Entries from a robot dataset:

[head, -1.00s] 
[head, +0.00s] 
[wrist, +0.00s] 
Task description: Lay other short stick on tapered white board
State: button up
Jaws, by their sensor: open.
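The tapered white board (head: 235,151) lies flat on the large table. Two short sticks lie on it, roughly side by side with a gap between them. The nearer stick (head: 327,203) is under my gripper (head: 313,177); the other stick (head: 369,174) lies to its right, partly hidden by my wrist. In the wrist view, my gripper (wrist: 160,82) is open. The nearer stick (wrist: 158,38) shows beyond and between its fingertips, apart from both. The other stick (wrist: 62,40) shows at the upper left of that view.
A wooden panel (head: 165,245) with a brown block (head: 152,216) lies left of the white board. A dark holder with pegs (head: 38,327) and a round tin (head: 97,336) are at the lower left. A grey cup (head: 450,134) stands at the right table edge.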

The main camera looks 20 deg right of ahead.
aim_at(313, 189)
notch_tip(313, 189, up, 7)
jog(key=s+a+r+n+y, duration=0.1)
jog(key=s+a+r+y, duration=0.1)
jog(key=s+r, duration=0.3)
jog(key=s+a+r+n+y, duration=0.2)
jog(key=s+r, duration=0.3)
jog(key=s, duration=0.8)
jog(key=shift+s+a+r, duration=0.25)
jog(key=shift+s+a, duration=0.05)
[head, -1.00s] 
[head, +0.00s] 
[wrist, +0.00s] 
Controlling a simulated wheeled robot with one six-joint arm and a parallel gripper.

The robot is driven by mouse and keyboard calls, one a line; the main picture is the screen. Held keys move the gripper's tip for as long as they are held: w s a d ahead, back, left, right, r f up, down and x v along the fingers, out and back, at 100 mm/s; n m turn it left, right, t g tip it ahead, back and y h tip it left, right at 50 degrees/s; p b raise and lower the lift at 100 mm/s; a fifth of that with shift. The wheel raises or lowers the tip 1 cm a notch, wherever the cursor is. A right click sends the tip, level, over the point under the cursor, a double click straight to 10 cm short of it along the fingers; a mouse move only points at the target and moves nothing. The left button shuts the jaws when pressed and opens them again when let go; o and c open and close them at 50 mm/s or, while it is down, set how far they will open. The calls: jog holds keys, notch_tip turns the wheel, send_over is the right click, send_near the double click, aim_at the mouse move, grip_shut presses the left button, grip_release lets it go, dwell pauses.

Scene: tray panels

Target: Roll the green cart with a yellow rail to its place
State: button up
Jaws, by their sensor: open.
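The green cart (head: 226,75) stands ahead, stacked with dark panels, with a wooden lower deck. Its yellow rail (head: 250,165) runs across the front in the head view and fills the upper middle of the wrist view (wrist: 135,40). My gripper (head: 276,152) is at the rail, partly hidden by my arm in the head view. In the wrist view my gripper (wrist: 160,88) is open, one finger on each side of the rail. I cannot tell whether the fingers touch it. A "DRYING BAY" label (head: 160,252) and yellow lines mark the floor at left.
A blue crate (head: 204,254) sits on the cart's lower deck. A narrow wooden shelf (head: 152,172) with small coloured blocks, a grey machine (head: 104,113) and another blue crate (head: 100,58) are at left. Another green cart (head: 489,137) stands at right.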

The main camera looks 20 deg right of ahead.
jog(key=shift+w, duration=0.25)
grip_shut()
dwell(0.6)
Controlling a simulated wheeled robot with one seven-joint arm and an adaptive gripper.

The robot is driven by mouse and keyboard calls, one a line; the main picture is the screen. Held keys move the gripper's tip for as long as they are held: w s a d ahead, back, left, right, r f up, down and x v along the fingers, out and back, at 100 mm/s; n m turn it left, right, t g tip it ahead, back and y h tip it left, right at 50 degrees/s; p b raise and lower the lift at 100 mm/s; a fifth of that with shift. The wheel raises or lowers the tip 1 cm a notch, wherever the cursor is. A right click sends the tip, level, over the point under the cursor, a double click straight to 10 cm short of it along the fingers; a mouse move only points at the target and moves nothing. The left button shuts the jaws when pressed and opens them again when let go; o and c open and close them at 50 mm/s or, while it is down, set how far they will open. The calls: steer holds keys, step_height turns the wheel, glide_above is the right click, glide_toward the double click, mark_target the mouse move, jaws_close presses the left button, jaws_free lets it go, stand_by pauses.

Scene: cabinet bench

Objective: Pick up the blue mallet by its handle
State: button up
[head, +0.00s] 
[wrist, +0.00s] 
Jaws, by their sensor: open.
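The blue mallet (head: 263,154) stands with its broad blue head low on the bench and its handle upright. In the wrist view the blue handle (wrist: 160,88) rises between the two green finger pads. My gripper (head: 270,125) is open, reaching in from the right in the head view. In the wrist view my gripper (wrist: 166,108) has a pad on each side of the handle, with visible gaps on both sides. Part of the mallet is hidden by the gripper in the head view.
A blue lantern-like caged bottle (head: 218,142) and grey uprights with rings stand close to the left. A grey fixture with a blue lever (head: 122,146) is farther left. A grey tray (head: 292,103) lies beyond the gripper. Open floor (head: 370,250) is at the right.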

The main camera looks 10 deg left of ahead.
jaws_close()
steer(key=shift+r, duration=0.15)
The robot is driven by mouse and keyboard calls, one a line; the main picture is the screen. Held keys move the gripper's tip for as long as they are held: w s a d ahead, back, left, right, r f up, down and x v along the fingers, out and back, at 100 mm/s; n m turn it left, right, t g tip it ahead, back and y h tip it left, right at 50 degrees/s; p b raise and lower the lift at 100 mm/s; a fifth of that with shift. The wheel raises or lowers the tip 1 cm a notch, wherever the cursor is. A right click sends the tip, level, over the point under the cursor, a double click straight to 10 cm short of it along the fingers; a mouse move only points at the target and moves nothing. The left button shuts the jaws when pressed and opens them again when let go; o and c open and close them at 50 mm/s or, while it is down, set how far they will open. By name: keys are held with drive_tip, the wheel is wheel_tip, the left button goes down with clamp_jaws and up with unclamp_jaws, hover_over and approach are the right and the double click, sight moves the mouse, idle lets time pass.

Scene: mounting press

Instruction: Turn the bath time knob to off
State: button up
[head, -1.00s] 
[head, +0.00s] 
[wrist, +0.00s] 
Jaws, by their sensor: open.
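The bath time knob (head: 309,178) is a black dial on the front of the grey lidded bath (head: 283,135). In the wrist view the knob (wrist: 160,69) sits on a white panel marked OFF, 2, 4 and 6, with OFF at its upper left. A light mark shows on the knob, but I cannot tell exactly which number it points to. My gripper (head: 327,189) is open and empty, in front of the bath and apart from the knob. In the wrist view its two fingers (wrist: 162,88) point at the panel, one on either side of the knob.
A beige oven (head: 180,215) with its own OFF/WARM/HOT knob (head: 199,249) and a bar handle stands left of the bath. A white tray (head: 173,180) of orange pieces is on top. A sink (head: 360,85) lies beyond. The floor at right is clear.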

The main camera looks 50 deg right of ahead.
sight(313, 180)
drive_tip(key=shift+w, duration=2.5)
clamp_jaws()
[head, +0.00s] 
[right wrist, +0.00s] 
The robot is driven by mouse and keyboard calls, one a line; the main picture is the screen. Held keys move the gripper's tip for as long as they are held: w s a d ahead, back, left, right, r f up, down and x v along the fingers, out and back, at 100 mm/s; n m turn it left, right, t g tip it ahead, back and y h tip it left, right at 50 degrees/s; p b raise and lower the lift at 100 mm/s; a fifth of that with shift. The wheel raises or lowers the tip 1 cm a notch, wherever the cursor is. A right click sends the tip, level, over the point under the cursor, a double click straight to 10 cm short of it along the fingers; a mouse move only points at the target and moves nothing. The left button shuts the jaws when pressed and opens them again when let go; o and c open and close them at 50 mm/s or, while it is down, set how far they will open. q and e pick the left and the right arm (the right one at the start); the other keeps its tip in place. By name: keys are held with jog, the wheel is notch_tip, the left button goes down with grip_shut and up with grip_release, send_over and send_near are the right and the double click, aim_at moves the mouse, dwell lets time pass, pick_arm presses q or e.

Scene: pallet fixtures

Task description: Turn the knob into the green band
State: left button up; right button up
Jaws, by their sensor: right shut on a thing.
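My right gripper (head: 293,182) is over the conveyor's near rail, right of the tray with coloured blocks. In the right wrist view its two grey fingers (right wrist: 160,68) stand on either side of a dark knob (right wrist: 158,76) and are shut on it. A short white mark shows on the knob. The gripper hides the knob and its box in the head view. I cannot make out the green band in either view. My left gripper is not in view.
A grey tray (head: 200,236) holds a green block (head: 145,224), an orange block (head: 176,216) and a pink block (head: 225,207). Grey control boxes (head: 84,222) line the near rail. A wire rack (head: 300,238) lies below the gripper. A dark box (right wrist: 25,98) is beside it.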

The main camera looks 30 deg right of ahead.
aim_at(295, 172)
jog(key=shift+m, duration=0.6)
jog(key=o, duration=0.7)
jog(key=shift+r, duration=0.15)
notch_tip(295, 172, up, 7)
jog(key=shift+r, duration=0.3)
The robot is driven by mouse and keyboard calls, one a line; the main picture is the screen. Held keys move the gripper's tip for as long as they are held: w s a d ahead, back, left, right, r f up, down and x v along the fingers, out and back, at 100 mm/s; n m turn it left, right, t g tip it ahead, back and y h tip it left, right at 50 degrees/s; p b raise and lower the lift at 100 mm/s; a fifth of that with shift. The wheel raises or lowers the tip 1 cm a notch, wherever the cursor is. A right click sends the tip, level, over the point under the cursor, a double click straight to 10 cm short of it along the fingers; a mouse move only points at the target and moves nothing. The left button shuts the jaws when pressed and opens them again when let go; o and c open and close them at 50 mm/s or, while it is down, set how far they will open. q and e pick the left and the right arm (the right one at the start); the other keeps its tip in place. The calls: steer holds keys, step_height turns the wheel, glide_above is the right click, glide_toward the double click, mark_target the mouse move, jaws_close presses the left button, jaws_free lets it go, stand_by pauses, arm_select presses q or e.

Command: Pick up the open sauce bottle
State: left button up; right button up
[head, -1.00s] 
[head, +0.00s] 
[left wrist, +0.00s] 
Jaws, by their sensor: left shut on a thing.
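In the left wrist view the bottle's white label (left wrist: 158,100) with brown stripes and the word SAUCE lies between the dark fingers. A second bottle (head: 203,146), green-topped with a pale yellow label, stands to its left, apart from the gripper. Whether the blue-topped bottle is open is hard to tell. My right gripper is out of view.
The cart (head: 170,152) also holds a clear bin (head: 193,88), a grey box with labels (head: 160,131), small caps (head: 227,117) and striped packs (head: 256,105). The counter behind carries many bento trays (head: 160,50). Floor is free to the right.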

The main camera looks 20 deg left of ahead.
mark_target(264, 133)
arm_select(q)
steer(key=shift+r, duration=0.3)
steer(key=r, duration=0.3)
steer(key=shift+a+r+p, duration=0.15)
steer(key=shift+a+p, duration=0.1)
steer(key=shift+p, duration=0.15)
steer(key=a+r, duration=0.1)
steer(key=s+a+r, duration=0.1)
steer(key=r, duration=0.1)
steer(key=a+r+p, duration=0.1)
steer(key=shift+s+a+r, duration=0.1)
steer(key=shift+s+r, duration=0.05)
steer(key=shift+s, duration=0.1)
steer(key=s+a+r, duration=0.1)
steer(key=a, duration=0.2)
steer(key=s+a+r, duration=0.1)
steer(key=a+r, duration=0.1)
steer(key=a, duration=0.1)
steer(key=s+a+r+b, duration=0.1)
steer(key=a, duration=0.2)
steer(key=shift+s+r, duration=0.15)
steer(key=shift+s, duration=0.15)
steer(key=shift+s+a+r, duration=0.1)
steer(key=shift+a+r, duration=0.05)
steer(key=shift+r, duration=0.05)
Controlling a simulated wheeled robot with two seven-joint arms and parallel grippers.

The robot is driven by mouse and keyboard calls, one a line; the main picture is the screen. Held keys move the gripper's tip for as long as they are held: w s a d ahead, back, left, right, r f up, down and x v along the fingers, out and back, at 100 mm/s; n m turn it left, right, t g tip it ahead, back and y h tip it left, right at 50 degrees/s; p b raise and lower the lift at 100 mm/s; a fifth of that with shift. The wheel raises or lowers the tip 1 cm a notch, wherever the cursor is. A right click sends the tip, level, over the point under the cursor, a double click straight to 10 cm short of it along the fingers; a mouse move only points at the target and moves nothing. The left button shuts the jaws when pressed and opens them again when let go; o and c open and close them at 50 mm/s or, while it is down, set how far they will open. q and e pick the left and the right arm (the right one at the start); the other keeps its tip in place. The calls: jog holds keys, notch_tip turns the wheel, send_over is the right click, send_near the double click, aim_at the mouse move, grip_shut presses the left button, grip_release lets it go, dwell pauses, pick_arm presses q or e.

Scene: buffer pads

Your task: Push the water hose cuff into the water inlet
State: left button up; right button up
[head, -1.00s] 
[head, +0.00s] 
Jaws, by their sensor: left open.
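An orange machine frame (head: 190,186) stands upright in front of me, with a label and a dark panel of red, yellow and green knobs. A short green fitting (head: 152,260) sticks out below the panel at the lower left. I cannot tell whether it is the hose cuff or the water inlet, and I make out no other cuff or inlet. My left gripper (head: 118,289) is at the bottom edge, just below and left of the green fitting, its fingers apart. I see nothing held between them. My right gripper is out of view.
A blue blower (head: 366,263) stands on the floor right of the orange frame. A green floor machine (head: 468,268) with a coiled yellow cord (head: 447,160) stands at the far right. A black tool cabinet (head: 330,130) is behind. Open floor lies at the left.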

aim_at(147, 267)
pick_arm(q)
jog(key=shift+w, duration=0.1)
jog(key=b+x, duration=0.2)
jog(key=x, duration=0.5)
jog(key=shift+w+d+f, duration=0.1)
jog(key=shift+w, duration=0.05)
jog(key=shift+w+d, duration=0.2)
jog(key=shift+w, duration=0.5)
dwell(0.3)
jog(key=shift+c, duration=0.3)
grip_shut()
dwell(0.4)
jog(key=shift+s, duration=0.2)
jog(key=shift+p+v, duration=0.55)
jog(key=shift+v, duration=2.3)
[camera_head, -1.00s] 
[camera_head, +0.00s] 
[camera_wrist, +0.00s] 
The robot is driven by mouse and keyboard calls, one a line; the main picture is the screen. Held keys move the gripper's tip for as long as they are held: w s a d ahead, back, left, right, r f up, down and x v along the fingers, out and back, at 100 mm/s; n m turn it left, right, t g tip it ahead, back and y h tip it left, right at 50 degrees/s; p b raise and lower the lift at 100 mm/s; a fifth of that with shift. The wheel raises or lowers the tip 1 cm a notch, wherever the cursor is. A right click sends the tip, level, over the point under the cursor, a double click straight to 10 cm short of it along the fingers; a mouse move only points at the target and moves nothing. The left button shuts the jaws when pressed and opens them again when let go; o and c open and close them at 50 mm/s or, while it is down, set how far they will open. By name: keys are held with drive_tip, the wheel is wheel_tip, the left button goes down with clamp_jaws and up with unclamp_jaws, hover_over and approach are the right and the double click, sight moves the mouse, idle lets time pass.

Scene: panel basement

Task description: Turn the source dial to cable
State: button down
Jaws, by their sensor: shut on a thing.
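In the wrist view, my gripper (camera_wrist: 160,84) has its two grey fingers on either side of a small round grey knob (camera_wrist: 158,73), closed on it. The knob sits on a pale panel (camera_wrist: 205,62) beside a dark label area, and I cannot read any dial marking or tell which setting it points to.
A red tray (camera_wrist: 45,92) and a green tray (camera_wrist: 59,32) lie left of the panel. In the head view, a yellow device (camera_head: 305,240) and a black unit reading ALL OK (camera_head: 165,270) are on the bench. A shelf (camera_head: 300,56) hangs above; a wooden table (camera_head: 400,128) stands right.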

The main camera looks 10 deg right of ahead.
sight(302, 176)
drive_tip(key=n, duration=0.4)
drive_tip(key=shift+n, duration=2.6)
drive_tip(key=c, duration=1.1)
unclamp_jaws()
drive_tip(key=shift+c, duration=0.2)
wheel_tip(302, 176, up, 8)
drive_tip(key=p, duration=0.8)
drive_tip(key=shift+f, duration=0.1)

> _Work to be completed_: Every line from the one containing "State: button down" through the end of the data must be repeated exactly, and no other line.

> _Expected answer_:
State: button down
Jaws, by their sensor: shut on a thing.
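In the wrist view, my gripper (camera_wrist: 160,84) has its two grey fingers on either side of a small round grey knob (camera_wrist: 158,73), closed on it. The knob sits on a pale panel (camera_wrist: 205,62) beside a dark label area, and I cannot read any dial marking or tell which setting it points to.
A red tray (camera_wrist: 45,92) and a green tray (camera_wrist: 59,32) lie left of the panel. In the head view, a yellow device (camera_head: 305,240) and a black unit reading ALL OK (camera_head: 165,270) are on the bench. A shelf (camera_head: 300,56) hangs above; a wooden table (camera_head: 400,128) stands right.

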The main camera looks 10 deg right of ahead.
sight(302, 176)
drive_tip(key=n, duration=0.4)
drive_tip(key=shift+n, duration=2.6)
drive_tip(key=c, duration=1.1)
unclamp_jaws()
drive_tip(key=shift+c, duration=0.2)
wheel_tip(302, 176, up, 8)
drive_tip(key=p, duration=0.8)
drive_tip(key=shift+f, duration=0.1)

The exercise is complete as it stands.